4. Safety apparatus as claimed in claim 1, wherein a switch housing is adjacent the spool valve body and the spool operates the double switches.

5. Safety apparatus as claimed in claim 1, wherein the spool has a push rod and the switch has a plunger for operating the switches which is operated by the rod and a return coil spring for the spool valve is coaxial with the push rod.

6. Safety apparatus as claimed in claim 1, wherein conductors for the switches are presented as a socket on an assembly capable of cable connection to a switchboard of the machine.

7. Safety apparatus as claimed in claim 1, wherein connections of the double switch for supply of current for operation of the valves are via a certified safety system.

8. Safety apparatus as claimed in claim 1, wherein the spool valves are a pair of 3 port valves with pilot air operation.

9. Safety apparatus as claimed in claim 1, wherein the spool valves are a 3 port and a 5 port valve with pilot air operation.

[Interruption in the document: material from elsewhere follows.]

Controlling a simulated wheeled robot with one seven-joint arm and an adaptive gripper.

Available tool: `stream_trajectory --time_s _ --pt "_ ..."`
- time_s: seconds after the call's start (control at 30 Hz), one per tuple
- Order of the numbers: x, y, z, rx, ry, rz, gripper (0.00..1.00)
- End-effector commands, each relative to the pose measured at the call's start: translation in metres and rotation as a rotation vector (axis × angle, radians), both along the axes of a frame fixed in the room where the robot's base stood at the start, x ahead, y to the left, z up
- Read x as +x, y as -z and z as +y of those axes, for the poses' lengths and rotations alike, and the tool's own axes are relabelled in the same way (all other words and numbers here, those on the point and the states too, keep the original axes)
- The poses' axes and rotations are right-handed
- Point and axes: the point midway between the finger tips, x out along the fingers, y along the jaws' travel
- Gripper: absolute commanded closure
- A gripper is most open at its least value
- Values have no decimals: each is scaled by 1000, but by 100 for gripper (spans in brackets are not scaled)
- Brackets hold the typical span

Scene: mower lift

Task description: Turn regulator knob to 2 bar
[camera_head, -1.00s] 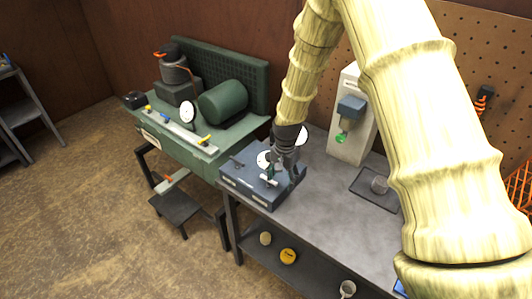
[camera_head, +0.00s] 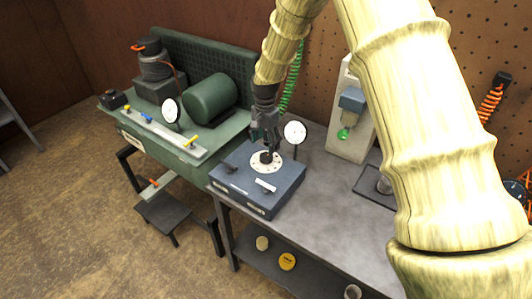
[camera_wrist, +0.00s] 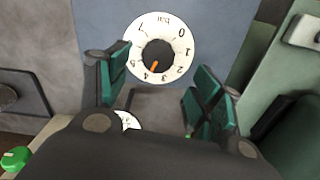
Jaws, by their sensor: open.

10. Safety apparatus for controlling the supply of pressure fluid to a machine, comprising:

a first spool valve and a second spool valve connectable in series, and

means for controlling the admission of pressure fluid to the machine, the means for controlling comprising a positive driven switch operable in association with spool position of either valve.

11. Safety apparatus as claimed in claim 10, wherein the means for controlling comprises a positive driven switch for each valve arranged to permit valve operation only when the spool of both valves are in a HOME position.

12. Safety apparatus as claimed in claim 10, wherein the valves are solenoid operated spool valves or solenoid operated pilot actuated spool valves.

13. Safety apparatus as claimed in claim 10, further wherein, in response to a START signal, fluid pressure is delivered to the first spool valve, the fluid pressure output of the first spool valve being deliverable to the second spool valve.

14. Safety apparatus as claimed in claim 10, further wherein the switch is adjacent a spool body and contacts of the switch are moved correspondingly with the spool position.